Some serious chassis hardware has been thrown at the XM, too, as befits its status, even if the car sounds a little way off the RS Q8s, Cayenne Turbo GTs and Urus Performantes of this world. It has its own rear axle with the mandatory M Sport diff, which works in conjunction with the fully variable M xDrive and DSC for the most precise inputs. Suspension is by double wishbones at the front, with a five-link configuration at the rear; additional points to note include M suspension Professional dampers ‘almost completely isolated from lateral forces’ thanks to extra control arms, a sealed underbody to help lower drag (complete with aero optimised camber arms) and an aluminium rear subframe. 
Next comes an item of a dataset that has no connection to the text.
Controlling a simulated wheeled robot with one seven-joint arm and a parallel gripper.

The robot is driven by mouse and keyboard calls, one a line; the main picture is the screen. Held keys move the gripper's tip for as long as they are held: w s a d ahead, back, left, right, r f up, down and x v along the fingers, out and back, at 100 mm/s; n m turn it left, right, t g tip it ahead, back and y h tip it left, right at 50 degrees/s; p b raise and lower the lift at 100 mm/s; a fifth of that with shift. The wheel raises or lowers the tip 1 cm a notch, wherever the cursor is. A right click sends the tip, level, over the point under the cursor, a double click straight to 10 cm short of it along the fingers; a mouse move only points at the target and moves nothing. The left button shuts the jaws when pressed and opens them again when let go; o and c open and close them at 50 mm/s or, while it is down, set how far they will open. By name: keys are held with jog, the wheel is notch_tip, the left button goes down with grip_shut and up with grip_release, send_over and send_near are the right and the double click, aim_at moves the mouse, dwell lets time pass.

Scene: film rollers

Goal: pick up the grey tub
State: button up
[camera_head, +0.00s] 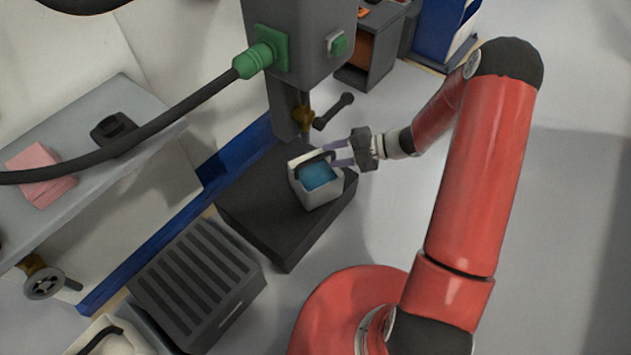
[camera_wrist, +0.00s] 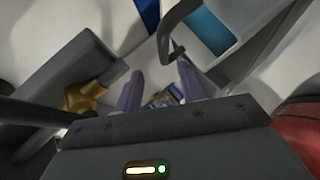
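The grey tub (camera_head: 318,200) is a light grey, open box with blue inside and a dark handle at its top. It appears to rest on the dark block under the machine head; I cannot tell whether it touches. My gripper (camera_head: 335,153) is at the tub's upper, far side, close to the handle. In the wrist view, my gripper (camera_wrist: 158,86) has its two purple fingers apart. The tub (camera_wrist: 262,50) is at the upper right there, with the handle (camera_wrist: 168,38) curving down just beyond the fingertips. Nothing clearly shows gripped between the fingers.
The machine head (camera_head: 300,50) hangs close above and left of the tub, with a lever (camera_head: 335,110) near my gripper. The dark block (camera_head: 265,225) is underneath. A slotted grey box (camera_head: 200,285) and another pale tub (camera_head: 115,345) stand lower left. The floor at right is clear.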

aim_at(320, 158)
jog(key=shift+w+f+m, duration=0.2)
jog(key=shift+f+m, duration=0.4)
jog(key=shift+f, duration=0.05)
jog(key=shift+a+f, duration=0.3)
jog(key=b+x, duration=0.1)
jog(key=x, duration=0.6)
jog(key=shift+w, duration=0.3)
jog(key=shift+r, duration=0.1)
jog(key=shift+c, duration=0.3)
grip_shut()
This being the M flagship, that’s just the start of an extensive chassis kit list. Because there’s four-wheel steer and then BMW four-wheel steer. The XM debuts Integral Active Steering, which combines speed sensitive power assistance, variable ratio and a steering rear axle. ‘In challenging driving situations, stabilising steering inputs at the rear wheels can help to keep the BMW XM safely on track’, reckons its maker. Which promises to be an experience, if nothing else. Keeping the XM on the straight (if not narrow – it’s the widest BMW in the range) will be active anti-roll, near-actuator wheel slip limitation and XM-specific M Sport brakes. Interestingly the big beast retains coil springs rather than going for an air setup; the claim of opting for them on weight ground sounds a tad disingenuous, but the promise of improvements for traction and comfort are encouraging. All of this technology will operate under three drive modes – Hybrid, Comfort and Electric – with plenty more configurability beyond that, as is M car tradition. Drivers will be able to adjust the feel of the brake pedal, the speed of the gearshifts and the stiffness of the dampers.  

Which is probably all irrelevant, really, given this is the BMW XM and people will only want to talk about how it looks. The first point of note is that this thing is genuinely enormous: 5,110mm long, 2,005mm wide, 1,755mmm tall. The wheels are up to 23-inch in diameter (!), with 21s as standard and a 315-section rear tyre. The press release says the XM ‘takes its cues from BMW’s modern design language’, which isn’t exactly an auspicious start given recent efforts. Clearly, the kidney grilles are some way beyond prominent, there’s something resembling a Hofmeister kink back there and there are black M3-style mirrors, because aero and M car. But, incredibly, the M1 hasn’t been left out when styling its very indirect successor. ‘Similar to the black strip running along the body of the BMW M1, the BMW XM has an accent band emerging from the front wheel arches, bearing “XM” lettering.’ Which was surely the first thing we all looked at, too.  

Then there’s the XM’s interior overhaul. Here more than anywhere else is where the new, more luxurious direction of M takes shape. And where Alpina might end up come 2026, perhaps. So if your favourite M car has manually adjustable seats, or an orange roll cage or four big buckets like an M5 CS, look away now; but if you want to see just how plush a £150k BMW can now be, roll right up.  

There’s everything that might be expected of a modern M car up front, with the Curved Display, carbon shift paddles and illuminated door sills, plus the most spectacular rear quarters you’ve ever seen. Described as an ‘exclusive M Lounge’, the rear bench boasts quilted M-inscribed Alcantara cushions, heating all the way across, fibre-optic ambient lighting, up to 20 speakers for a B&W sound system, the latest in rear window tinting to protect ‘the interior against prying eyes’ and a standard Travel & Comfort System for entertainment on long trips. Or just to put headphones on if the owner has gone for the optional Coffee Brown Vintage leather and wishes to tell you about the new processing technique which ‘deliberately emphasises the material’s natural characteristics rather than concealing them’. Seriously. If you needed proof of M’s changing markets and priorities, the rear lounge is certainly it. The XM even has split-folding rear seats as standard, increasing boot capacity from 527 litres to 1,820.  

Got your head around all that? Good, because this is just the beginning of the XM story. This car is on sale now, priced at £144,980 and with production due to begin in December. Following on in autumn 2023 will be the XM Label Red, which is not the eau de parfum but in fact the XM flagship, complete with 748hp and 737lb ft. Heaven help us all.